In a case like this where continuous predictors have been standardized but binary predictors have been coded as 0 and 1, the intercept represents the estimated value of the outcome for the mean value of the continuous predictor(s) and whatever level of the binary predictor(s) is coded as 0.
To make it a little more concrete, imagine I have two predictors, gender (male: 0, female:1) and age (ranging from 20-40, mean of 30). If I standardise age, and fit the regression model and get the following coefficients
predictor beta
Intercept 5
Gender 10
Age 1
then the intercept tells us that for a male of average age (i.e. 30), the estimated outcome would be 5 ($5 + 0\times10 + 0\times1$). For a female of average age, the estimated outcome would be 15 ($5 + 1\times10 + 0\times1$).

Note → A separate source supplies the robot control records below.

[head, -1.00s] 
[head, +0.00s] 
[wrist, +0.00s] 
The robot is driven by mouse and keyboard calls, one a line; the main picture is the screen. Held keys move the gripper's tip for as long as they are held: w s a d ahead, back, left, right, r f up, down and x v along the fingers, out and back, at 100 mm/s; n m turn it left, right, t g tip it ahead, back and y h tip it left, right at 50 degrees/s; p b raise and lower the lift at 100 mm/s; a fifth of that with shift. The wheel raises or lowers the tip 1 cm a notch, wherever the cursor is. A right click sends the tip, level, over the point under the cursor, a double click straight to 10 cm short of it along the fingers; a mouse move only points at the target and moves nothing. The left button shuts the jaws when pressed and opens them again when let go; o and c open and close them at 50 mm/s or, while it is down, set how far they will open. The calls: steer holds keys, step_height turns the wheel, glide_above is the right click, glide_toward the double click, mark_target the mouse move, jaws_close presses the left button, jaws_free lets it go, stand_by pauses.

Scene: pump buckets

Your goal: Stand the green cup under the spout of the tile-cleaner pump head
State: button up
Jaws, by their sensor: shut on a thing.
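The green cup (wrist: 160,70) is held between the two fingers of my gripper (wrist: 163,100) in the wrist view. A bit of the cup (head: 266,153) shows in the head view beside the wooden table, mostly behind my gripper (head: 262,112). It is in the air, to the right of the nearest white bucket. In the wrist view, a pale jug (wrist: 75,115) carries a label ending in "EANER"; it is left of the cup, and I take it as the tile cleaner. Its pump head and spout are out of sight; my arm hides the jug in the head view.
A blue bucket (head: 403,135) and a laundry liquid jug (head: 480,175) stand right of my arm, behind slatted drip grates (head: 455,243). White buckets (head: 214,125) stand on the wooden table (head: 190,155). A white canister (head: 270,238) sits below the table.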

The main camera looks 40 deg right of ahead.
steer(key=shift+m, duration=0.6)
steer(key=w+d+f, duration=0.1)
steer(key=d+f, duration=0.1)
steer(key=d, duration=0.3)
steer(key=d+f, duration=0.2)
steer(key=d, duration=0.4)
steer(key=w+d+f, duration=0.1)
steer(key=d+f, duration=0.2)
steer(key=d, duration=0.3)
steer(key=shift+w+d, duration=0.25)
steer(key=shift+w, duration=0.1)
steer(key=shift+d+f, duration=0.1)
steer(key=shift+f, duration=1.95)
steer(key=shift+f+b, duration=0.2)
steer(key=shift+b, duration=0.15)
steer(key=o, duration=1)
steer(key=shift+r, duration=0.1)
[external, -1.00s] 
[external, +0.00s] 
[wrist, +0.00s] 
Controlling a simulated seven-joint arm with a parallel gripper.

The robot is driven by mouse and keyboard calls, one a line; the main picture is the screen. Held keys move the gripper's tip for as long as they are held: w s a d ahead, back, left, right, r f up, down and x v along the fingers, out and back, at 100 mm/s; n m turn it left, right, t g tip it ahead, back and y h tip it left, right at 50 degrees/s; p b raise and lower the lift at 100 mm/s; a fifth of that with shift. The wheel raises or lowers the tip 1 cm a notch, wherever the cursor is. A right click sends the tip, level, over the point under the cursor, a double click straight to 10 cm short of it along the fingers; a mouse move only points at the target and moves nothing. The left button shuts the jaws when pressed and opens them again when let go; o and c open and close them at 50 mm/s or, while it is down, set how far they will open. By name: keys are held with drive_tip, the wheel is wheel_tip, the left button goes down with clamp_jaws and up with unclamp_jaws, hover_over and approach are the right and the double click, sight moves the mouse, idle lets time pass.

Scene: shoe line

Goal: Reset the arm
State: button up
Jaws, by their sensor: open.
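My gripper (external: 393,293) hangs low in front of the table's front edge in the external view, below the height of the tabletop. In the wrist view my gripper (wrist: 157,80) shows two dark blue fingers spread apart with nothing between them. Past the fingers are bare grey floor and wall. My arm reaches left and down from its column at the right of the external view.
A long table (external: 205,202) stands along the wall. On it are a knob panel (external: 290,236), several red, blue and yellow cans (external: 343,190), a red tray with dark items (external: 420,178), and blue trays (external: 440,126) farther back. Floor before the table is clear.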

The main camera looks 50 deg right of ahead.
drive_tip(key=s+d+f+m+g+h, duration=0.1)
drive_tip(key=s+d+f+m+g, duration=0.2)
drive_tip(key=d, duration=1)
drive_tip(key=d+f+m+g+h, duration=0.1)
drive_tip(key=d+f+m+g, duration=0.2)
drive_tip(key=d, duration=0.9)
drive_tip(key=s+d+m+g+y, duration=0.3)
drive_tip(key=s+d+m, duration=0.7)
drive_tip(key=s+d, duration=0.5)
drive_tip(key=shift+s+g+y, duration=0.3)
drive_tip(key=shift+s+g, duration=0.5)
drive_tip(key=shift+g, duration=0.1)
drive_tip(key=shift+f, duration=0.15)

As the number of predictors increase, interpretation may become a little more difficult, but the basic point remains. The intercept is the estimated value of $y$ when all $x$s are zero.
What the scale function does in R is answered here. Basically, it both re-scales the mean value to be zero and the standard deviation to be 1. Several points are worth noting
1) If the original variables were not normally distributed (ND), the scaled variables will not be ND either. Conversely, if the original variables are ND, the rescaled distributions will be ND.
2) A regression using scaled values will obviously have a different intercept than the unscaled originals if the original mean values were not zero.
3) If the original variables are distributed symmetrically about their means (and if the mean value is a good measure of location), then the intercept of the scaled, zero centered new variables' regression should be zero (even in the product), but only when everything ($y\&x$'s) is rescaled.
4) What does the scaling mean? Well, by itself, not much. One has to know what the means and standard deviations were to begin with in order to interpret the scaled results. Basically, it adds nothing, and may even complicate matters by introducing variability (think of multiple different time-series scalings on the $x$-axis) of independent variables.
5) Finally, do $y$ versus $model$ correlations for both the unscaled and scaled regressions' models and compare correlation coefficients. That will show no difference if the regression problem is unchanged.
That is, what you are doing is linear transformation. For example,
$\frac{y-\bar{y_1}}{sd_y}=m_{s,x_1}\frac{x_1-\bar{x_1}}{sd_{x_1}}+m_{s,x_2}\frac{x_2-\bar{x_2}}{sd_{x_2}}+b_{s}$
So, just multiply by ${sd_y}sd_{x_1}sd_{x_2}$, collect constant terms and add to $b_{s}{sd_y}sd_{x_1}sd_{x_2}$ to recover the initial $b$, where the initial $m_{x_1}={sd_y}sd_{x_1}sd_{x_2}m_{s,x_1}$, and $m_{x_2}={sd_y}sd_{x_1}sd_{x_2}m_{s,x_2}$
When this is done as a product of independent variables rather than a sum, things get messier still as there is then an $x_1x_2$, as well as $x_1$ and $x_2$ terms. So then it depends what your original equation was (which you did not provide). If the original equation does not have separate $x_1x_2$, as well as $x_1$ and $x_2$ terms, then the transformed equation and the original equation are two different regression problems, and will not have the same $r$-values.
Best Answer
Firstly, why did you normalized Y? It will make your output harder to interpret, and it is often not necessary to standardize the dependent variable.
I presume you have centered and scaled you X's, you can backtransform them to interpret,
I also recommend to use Y at its original scale, since standardization does not change the distribution shape.